So, I got a part-time job at the university library pulling books from a gigantic list necessary for some big digitization project.
It's interesting to see the flavors of the different sections.
Usually, you get a pretty good sense pretty soon of if a section is going to be difficult to work in or not.
In one section where most everything was out of order or missing, I couldn't find a title, and then it turned out to be this very very small one-by-two-inch book that was wedged up underneath some other book when I pulled it out to check its call number.
Another time in that same section, I couldn't find a book, and then when I was scanning 2 rows down for another, that book I was looking for was missing, but the other book that I had just been looking for before was right there in its place, oddly enough.
Perhaps my most memorable day was when I was double-checking the books via bar code.
When you go to a section, the call numbers look alike, so if you start checking the last three digits of the bar code numbers on the back of the books, that method tends to be faster, since the bar code numbers are all over the place and can't be confused as easily.
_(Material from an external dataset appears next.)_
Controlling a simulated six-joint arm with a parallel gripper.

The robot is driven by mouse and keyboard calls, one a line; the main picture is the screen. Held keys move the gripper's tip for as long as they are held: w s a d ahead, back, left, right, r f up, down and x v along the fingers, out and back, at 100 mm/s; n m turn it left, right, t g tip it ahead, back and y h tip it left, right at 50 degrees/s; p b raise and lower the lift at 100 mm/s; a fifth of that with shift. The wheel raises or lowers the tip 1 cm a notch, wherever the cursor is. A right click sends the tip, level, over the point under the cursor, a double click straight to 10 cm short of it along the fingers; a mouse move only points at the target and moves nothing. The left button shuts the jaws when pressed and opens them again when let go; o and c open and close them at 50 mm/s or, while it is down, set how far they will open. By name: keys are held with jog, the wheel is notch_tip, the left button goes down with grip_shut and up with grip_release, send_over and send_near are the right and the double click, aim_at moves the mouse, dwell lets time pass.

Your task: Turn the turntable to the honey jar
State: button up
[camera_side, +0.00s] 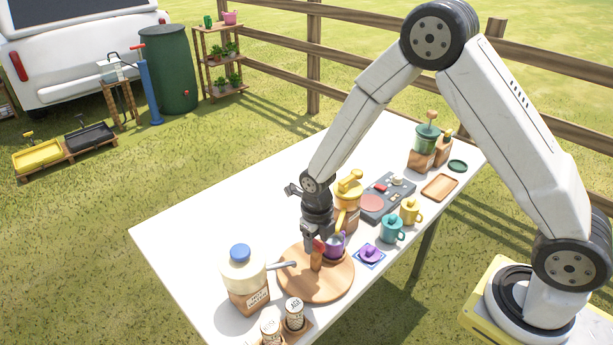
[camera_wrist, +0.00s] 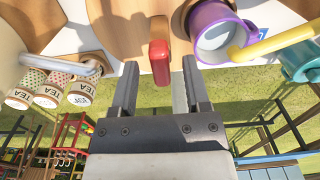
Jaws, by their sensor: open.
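The round wooden turntable (camera_side: 302,288) lies on the white table. It carries an upright wooden post with a red grip (camera_side: 318,246), and a purple mug (camera_side: 335,245) stands on it near the yellow spout. My gripper (camera_side: 315,238) points down over the post. In the wrist view the open fingers (camera_wrist: 159,75) stand on either side of the red grip (camera_wrist: 159,62), with gaps visible. No label reading honey is legible. A jar with a yellow lid (camera_side: 349,182) and yellow spout stands behind the turntable; I cannot tell if it is the honey jar.
A blue-lidded jar (camera_side: 243,278) with a grey spout stands left of the turntable. Small labelled jars (camera_side: 294,314) stand at the front. Teal (camera_side: 392,230) and yellow (camera_side: 409,212) mugs and a purple item on a blue coaster (camera_side: 369,262) are to the right. The table's left is clear.

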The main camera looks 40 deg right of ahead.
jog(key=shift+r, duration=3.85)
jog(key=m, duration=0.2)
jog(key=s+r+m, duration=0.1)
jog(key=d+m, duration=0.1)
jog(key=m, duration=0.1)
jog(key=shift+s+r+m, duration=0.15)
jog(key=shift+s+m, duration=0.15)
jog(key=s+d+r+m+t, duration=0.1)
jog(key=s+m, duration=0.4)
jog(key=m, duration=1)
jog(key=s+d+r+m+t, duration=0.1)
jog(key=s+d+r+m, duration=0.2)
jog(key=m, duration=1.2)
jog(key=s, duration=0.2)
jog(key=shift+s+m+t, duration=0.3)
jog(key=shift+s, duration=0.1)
But, within three books of each other, I found bar codes with the same last three digits.
How often does that happen?
Given a big library, every great once in a while, I'd say.
It almost felt like Borges's "The Library of Babel".
(I know that's pretentious, but that's actually what I thought at the time.)
Also, my most moving experience was in the musical score section the other week, when I began thinking of all the music locked away and all the time that the composers had spent on it, aisle after aisle after aisle.